Robot episode records:
_____

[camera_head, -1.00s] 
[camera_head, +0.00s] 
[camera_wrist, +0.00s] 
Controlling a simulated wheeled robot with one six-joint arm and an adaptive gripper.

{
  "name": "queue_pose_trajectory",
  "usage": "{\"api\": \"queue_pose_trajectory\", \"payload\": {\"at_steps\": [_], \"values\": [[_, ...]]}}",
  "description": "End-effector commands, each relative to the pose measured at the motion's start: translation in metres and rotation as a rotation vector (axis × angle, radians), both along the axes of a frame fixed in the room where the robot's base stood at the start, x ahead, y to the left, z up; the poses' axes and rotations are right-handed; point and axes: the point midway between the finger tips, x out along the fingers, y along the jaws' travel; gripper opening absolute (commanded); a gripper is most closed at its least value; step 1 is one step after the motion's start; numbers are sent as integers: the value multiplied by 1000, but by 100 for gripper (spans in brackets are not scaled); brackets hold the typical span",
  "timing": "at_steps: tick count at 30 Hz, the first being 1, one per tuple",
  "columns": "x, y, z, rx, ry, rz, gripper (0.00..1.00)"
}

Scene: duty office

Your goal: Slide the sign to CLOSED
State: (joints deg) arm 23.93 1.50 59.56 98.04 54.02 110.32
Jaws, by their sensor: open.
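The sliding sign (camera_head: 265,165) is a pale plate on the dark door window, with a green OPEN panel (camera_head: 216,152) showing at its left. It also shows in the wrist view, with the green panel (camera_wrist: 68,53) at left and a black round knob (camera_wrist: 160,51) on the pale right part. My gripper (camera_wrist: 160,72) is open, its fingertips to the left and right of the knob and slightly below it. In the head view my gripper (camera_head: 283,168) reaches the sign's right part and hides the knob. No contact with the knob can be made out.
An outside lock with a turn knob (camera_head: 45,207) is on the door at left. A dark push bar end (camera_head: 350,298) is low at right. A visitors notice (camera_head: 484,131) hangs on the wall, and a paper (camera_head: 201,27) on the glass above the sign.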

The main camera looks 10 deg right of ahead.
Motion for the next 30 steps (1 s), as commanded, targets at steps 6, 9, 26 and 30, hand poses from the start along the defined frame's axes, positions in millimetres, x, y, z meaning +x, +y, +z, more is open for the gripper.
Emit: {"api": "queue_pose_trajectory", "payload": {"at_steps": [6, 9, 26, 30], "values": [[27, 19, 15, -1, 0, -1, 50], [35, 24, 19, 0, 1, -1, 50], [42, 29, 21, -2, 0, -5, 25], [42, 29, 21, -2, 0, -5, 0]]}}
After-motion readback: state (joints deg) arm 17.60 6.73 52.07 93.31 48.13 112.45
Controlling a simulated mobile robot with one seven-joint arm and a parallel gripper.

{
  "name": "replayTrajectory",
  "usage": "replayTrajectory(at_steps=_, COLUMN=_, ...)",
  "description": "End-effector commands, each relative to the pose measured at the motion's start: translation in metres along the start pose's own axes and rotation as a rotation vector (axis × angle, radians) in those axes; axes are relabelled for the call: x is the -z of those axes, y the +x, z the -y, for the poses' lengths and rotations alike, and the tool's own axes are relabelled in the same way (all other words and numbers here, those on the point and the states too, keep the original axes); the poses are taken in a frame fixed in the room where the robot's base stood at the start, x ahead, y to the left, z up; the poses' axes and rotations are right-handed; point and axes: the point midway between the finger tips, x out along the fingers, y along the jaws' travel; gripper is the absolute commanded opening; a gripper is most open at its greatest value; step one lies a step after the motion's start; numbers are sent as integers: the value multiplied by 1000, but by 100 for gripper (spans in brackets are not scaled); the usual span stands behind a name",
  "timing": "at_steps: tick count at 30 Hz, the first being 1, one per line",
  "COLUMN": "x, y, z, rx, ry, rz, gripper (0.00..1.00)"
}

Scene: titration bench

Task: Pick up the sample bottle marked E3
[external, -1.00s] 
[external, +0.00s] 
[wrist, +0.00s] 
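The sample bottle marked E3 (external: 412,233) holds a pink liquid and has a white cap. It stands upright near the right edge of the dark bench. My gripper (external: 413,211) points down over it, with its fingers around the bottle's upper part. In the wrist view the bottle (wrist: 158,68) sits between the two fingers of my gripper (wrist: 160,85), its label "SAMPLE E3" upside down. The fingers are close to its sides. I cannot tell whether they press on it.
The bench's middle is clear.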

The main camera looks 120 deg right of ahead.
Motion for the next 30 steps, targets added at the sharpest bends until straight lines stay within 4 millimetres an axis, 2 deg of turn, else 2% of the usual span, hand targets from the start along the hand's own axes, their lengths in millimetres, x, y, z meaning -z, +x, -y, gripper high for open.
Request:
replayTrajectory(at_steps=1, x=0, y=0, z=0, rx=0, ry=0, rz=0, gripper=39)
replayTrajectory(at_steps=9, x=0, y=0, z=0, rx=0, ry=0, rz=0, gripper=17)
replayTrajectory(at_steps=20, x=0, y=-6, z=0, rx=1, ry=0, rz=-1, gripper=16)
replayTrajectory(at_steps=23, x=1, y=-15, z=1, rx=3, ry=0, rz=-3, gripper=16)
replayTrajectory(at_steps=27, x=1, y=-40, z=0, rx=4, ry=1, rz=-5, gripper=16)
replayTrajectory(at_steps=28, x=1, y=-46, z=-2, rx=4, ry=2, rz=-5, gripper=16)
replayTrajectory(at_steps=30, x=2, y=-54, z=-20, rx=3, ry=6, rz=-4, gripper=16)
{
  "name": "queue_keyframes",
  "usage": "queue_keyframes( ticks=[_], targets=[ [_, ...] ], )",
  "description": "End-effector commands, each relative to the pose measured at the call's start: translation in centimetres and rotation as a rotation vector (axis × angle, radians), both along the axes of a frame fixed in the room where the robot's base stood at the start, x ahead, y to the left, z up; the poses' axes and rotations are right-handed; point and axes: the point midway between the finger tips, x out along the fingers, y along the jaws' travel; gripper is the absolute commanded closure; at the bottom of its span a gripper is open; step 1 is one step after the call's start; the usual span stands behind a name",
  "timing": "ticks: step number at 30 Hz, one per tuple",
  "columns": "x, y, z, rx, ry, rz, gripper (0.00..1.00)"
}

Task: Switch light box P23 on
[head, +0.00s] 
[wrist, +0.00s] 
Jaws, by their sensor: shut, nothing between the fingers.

_____

[Required work] Write the entries again, exactly as they stand.

[Task response]
[camera_head, -1.00s] 
[camera_head, +0.00s] 
[camera_wrist, +0.00s] 
Controlling a simulated wheeled robot with one six-joint arm and an adaptive gripper.

{
  "name": "queue_pose_trajectory",
  "usage": "{\"api\": \"queue_pose_trajectory\", \"payload\": {\"at_steps\": [_], \"values\": [[_, ...]]}}",
  "description": "End-effector commands, each relative to the pose measured at the motion's start: translation in metres and rotation as a rotation vector (axis × angle, radians), both along the axes of a frame fixed in the room where the robot's base stood at the start, x ahead, y to the left, z up; the poses' axes and rotations are right-handed; point and axes: the point midway between the finger tips, x out along the fingers, y along the jaws' travel; gripper opening absolute (commanded); a gripper is most closed at its least value; step 1 is one step after the motion's start; numbers are sent as integers: the value multiplied by 1000, but by 100 for gripper (spans in brackets are not scaled); brackets hold the typical span",
  "timing": "at_steps: tick count at 30 Hz, the first being 1, one per tuple",
  "columns": "x, y, z, rx, ry, rz, gripper (0.00..1.00)"
}

Scene: duty office

Your goal: Slide the sign to CLOSED
State: (joints deg) arm 23.93 1.50 59.56 98.04 54.02 110.32
Jaws, by their sensor: open.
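The sliding sign (camera_head: 265,165) is a pale plate on the dark door window, with a green OPEN panel (camera_head: 216,152) showing at its left. It also shows in the wrist view, with the green panel (camera_wrist: 68,53) at left and a black round knob (camera_wrist: 160,51) on the pale right part. My gripper (camera_wrist: 160,72) is open, its fingertips to the left and right of the knob and slightly below it. In the head view my gripper (camera_head: 283,168) reaches the sign's right part and hides the knob. No contact with the knob can be made out.
An outside lock with a turn knob (camera_head: 45,207) is on the door at left. A dark push bar end (camera_head: 350,298) is low at right. A visitors notice (camera_head: 484,131) hangs on the wall, and a paper (camera_head: 201,27) on the glass above the sign.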

The main camera looks 10 deg right of ahead.
Motion for the next 30 steps (1 s), as commanded, targets at steps 6, 9, 26 and 30, hand poses from the start along the defined frame's axes, positions in millimetres, x, y, z meaning +x, +y, +z, more is open for the gripper.
Emit: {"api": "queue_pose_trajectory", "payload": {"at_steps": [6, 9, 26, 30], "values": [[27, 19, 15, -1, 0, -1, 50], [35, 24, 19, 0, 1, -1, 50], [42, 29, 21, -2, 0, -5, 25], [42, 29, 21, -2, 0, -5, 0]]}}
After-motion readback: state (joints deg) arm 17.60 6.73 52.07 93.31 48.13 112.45
Controlling a simulated mobile robot with one seven-joint arm and a parallel gripper.

{
  "name": "replayTrajectory",
  "usage": "replayTrajectory(at_steps=_, COLUMN=_, ...)",
  "description": "End-effector commands, each relative to the pose measured at the motion's start: translation in metres along the start pose's own axes and rotation as a rotation vector (axis × angle, radians) in those axes; axes are relabelled for the call: x is the -z of those axes, y the +x, z the -y, for the poses' lengths and rotations alike, and the tool's own axes are relabelled in the same way (all other words and numbers here, those on the point and the states too, keep the original axes); the poses are taken in a frame fixed in the room where the robot's base stood at the start, x ahead, y to the left, z up; the poses' axes and rotations are right-handed; point and axes: the point midway between the finger tips, x out along the fingers, y along the jaws' travel; gripper is the absolute commanded opening; a gripper is most open at its greatest value; step one lies a step after the motion's start; numbers are sent as integers: the value multiplied by 1000, but by 100 for gripper (spans in brackets are not scaled); the usual span stands behind a name",
  "timing": "at_steps: tick count at 30 Hz, the first being 1, one per line",
  "COLUMN": "x, y, z, rx, ry, rz, gripper (0.00..1.00)"
}

Scene: titration bench

Task: Pick up the sample bottle marked E3
[external, -1.00s] 
[external, +0.00s] 
[wrist, +0.00s] 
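The sample bottle marked E3 (external: 412,233) holds a pink liquid and has a white cap. It stands upright near the right edge of the dark bench. My gripper (external: 413,211) points down over it, with its fingers around the bottle's upper part. In the wrist view the bottle (wrist: 158,68) sits between the two fingers of my gripper (wrist: 160,85), its label "SAMPLE E3" upside down. The fingers are close to its sides. I cannot tell whether they press on it.
The bench's middle is clear.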

The main camera looks 120 deg right of ahead.
Motion for the next 30 steps, targets added at the sharpest bends until straight lines stay within 4 millimetres an axis, 2 deg of turn, else 2% of the usual span, hand targets from the start along the hand's own axes, their lengths in millimetres, x, y, z meaning -z, +x, -y, gripper high for open.
Request:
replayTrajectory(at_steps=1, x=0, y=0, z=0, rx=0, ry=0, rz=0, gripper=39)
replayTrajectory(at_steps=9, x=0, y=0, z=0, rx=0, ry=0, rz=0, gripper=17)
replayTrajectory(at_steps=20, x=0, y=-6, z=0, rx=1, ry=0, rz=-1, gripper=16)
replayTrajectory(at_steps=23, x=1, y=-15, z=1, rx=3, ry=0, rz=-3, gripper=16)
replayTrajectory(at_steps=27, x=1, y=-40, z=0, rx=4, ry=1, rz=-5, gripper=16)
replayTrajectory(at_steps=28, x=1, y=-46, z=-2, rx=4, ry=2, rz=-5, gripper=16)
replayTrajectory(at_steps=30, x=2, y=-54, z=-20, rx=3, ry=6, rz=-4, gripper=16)
{
  "name": "queue_keyframes",
  "usage": "queue_keyframes( ticks=[_], targets=[ [_, ...] ], )",
  "description": "End-effector commands, each relative to the pose measured at the call's start: translation in centimetres and rotation as a rotation vector (axis × angle, radians), both along the axes of a frame fixed in the room where the robot's base stood at the start, x ahead, y to the left, z up; the poses' axes and rotations are right-handed; point and axes: the point midway between the finger tips, x out along the fingers, y along the jaws' travel; gripper is the absolute commanded closure; at the bottom of its span a gripper is open; step 1 is one step after the call's start; the usual span stands behind a name",
  "timing": "ticks: step number at 30 Hz, one per tuple",
  "columns": "x, y, z, rx, ry, rz, gripper (0.00..1.00)"
}

Task: Switch light box P23 on
[head, +0.00s] 
[wrist, +0.00s] 
Jaws, by their sensor: shut, nothing between the fingers.

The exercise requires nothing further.